Reality Hunger — David Shields

Just what, exactly, is David Shields’s Reality Hunger supposed to be about? He’s brazen enough to slap the subtitle “A Manifesto” right there under the title, suggesting a work of sustained principles calling for something to change or happen for some reason, but after reading the damn thing, I still have no real idea what he really wants or why I should care. If I had to venture a guess, it seems that Shields is suggesting that we quit reading, writing, and publishing “standard novels” and that “realism” in letters can only be located in lyric essays and other works free from genre constraint (even the memoir is too artificial for Shields, and autobiography ultimately represents facts without truth).

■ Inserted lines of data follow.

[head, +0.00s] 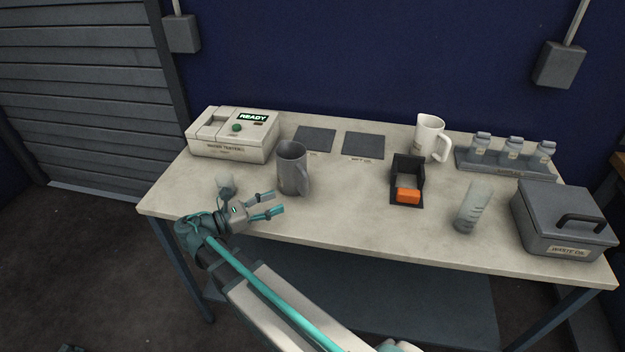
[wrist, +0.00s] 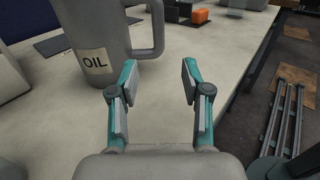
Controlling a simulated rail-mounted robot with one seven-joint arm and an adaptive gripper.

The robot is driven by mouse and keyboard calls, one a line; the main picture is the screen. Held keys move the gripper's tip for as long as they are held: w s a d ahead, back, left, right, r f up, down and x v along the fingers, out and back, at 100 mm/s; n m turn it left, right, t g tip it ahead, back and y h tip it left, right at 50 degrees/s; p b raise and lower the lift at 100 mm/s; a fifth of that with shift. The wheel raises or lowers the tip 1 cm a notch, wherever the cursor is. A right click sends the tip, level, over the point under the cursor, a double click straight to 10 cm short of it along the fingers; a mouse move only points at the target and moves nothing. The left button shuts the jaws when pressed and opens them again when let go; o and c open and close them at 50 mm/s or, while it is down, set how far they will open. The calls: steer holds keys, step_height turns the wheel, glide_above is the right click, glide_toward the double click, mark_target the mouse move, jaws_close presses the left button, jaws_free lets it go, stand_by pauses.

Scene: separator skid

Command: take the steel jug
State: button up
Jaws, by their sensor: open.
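A tester box (head: 232,140) reading READY stands at the back left. A white mug (head: 429,138), a black holder with an orange block (head: 408,195), a clear beaker (head: 474,207), several bottles (head: 511,150) and a waste oil bin (head: 566,225) stand to the right. The tabletop's front middle is clear.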

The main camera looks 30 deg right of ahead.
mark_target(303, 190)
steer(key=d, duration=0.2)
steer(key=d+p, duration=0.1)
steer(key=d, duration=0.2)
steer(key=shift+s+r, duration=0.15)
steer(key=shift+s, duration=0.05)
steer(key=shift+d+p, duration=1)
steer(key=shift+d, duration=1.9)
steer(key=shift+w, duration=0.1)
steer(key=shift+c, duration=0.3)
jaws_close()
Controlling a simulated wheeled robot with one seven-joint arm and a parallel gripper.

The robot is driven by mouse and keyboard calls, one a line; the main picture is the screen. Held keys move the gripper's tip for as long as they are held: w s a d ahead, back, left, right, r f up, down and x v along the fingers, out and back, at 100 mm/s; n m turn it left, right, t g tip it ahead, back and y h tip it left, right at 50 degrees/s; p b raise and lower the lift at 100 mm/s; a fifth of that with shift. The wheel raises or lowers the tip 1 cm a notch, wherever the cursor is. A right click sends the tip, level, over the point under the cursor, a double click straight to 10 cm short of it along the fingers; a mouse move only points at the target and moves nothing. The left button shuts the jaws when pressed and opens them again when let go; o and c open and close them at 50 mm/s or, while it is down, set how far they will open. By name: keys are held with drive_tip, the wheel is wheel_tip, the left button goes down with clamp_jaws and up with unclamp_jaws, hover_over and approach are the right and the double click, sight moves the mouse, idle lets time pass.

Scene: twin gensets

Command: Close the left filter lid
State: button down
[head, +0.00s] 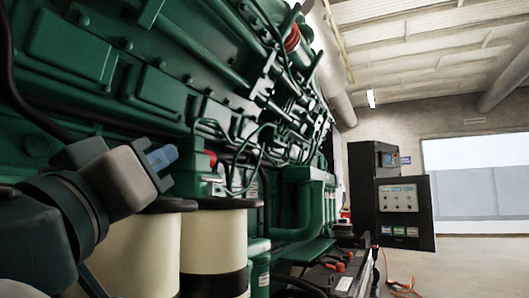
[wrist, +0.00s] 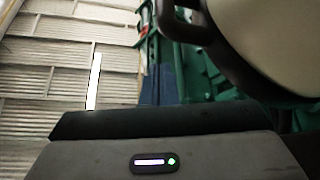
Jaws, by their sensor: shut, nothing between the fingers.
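Two cream filter canisters stand at the lower left of the head view, against the green engine. The left canister (head: 139,262) has a dark rim or lid (head: 172,205) at its top, partly hidden by my arm. I cannot tell how far its lid is open. The right canister (head: 212,248) has a dark flat top (head: 232,203). My gripper (head: 162,157), with a blue tip, is shut and empty, above the left canister's top in the picture. Contact cannot be told. A cream canister (wrist: 270,38) with a dark rim (wrist: 180,24) fills the wrist view's upper right.
The green engine (head: 160,85) with pipes and hoses rises close behind the canisters. A black control cabinet (head: 402,208) stands farther back at the right. A battery (head: 342,282) and orange cables (head: 400,287) lie low at the right. Floor farther right looks clear.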

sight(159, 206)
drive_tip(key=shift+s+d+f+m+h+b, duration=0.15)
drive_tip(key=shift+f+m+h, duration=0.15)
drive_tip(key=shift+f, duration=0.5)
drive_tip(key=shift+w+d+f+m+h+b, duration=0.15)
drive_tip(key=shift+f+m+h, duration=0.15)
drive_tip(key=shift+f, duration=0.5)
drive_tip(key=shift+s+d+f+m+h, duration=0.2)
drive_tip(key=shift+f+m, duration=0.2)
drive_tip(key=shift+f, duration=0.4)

I think what he really wants is authenticity, which repeatedly gets called “reality,” a term he (repeatedly) fails to satisfactorily define. Reality Hunger seems to argue that authenticity in the 21st century must take the form of synthesis, must chop up and recombine disparate elements, genres, cultural artifacts. To that end, Shields’s book is a tour-de-force of citation and appropriation. Aspiring toward an aphoristic tone, Shields organizes the book into 618 short sections over 200 or so pages; most of the sections are not his work, but come rather from myriad sources across different cultures and eras. I have no problem with this (c’mon, this is Biblioklept!) and Shields clearly demonstrates that the practice is hardly new in the history of story-telling, rhetoric, or philosophy.

My real problem is the self-seriousness of it all. Shields aspires to “break” reality into his text by reapportioning and recombining varied citations, but this bid for authenticity is, of course, utterly artificial, often stolid, and not nearly as fun as such a playful medium would suggest. Even worse, it’s not really a proper synthesis; that is, in stacking bits of other people’s work together with some of his own thin connective tissue, Shields hasn’t achieved an authentic blend or, to use a term he’d hate, anything novel, anything new. The jarring stylistic shifts between sections will lead serious readers repeatedly to the book’s appendix to find out who originated the words Shields is copping.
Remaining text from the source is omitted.